WHAT TO WORK ON: Copy every line from the data below in which the string "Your" can be found.

Collected data entries:
= = = = =
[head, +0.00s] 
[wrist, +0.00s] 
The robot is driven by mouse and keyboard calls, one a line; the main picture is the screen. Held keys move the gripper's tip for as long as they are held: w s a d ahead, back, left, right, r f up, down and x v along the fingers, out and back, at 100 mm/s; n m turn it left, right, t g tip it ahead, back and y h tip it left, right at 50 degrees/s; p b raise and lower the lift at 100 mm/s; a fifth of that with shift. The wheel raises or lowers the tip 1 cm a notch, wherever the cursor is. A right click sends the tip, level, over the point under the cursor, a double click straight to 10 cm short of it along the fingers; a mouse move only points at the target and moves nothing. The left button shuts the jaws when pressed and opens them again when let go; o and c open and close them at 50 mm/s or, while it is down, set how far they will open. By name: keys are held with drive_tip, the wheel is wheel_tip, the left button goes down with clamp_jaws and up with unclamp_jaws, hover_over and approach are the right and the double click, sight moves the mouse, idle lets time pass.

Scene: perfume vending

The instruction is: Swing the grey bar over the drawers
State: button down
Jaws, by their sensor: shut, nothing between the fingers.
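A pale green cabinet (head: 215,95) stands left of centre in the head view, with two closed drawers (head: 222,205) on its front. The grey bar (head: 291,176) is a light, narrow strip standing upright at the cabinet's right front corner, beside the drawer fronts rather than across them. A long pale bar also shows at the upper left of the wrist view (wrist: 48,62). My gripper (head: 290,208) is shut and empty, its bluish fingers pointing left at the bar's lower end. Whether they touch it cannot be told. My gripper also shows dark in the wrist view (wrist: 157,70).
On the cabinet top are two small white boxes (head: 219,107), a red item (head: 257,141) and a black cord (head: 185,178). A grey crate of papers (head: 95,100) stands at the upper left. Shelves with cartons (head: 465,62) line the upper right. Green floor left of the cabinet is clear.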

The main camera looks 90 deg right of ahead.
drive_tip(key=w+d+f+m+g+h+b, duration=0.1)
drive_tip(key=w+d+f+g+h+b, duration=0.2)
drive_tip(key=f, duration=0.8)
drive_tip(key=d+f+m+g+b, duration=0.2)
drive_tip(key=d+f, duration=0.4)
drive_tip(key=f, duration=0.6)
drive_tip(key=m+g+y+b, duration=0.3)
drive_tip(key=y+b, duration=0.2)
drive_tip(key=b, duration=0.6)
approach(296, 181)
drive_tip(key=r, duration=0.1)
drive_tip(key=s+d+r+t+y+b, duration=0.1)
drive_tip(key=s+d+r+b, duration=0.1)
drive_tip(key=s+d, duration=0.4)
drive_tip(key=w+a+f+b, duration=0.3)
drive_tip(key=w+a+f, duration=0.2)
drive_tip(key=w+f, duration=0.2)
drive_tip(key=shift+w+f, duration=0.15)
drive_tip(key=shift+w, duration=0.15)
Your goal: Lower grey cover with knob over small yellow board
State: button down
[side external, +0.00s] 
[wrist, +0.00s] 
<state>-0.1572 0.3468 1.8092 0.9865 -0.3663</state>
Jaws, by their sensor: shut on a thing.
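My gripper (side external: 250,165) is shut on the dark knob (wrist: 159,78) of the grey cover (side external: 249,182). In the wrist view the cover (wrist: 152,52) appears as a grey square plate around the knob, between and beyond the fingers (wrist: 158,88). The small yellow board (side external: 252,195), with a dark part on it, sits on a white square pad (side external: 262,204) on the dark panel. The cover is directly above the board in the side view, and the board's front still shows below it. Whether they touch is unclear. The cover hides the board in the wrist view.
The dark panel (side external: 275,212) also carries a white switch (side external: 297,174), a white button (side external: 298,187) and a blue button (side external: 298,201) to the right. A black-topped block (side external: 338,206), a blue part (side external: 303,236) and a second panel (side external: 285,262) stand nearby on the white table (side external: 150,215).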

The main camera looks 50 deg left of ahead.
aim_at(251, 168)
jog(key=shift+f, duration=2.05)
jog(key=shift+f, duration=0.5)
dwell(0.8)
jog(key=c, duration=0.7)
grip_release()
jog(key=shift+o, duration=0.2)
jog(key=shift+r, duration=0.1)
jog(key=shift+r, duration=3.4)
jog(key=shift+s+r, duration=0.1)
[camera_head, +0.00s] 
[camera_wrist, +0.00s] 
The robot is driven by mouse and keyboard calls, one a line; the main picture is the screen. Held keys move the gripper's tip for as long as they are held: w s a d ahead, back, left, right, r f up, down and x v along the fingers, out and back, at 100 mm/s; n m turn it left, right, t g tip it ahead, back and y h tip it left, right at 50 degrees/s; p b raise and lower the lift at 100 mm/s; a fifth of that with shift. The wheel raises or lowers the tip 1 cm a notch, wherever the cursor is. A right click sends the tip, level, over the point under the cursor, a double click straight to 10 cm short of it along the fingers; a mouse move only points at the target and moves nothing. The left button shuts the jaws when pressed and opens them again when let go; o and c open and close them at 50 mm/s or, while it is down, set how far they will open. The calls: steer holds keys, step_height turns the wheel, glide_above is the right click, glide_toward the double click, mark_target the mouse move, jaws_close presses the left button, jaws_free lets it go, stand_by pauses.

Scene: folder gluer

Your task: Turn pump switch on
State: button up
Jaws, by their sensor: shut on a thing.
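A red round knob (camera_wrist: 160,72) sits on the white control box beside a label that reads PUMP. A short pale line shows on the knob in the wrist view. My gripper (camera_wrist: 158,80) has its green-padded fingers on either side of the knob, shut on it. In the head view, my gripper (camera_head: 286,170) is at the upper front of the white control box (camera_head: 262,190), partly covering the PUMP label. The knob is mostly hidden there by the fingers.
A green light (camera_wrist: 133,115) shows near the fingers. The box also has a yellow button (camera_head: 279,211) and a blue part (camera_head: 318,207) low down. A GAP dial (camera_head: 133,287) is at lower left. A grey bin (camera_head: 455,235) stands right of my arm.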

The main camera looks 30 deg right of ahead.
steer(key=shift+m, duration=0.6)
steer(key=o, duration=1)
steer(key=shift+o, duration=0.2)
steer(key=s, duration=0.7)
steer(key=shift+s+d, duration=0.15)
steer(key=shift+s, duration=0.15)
= = = = =
COMPLETED TASK:
Your goal: Lower grey cover with knob over small yellow board
Your task: Turn pump switch on

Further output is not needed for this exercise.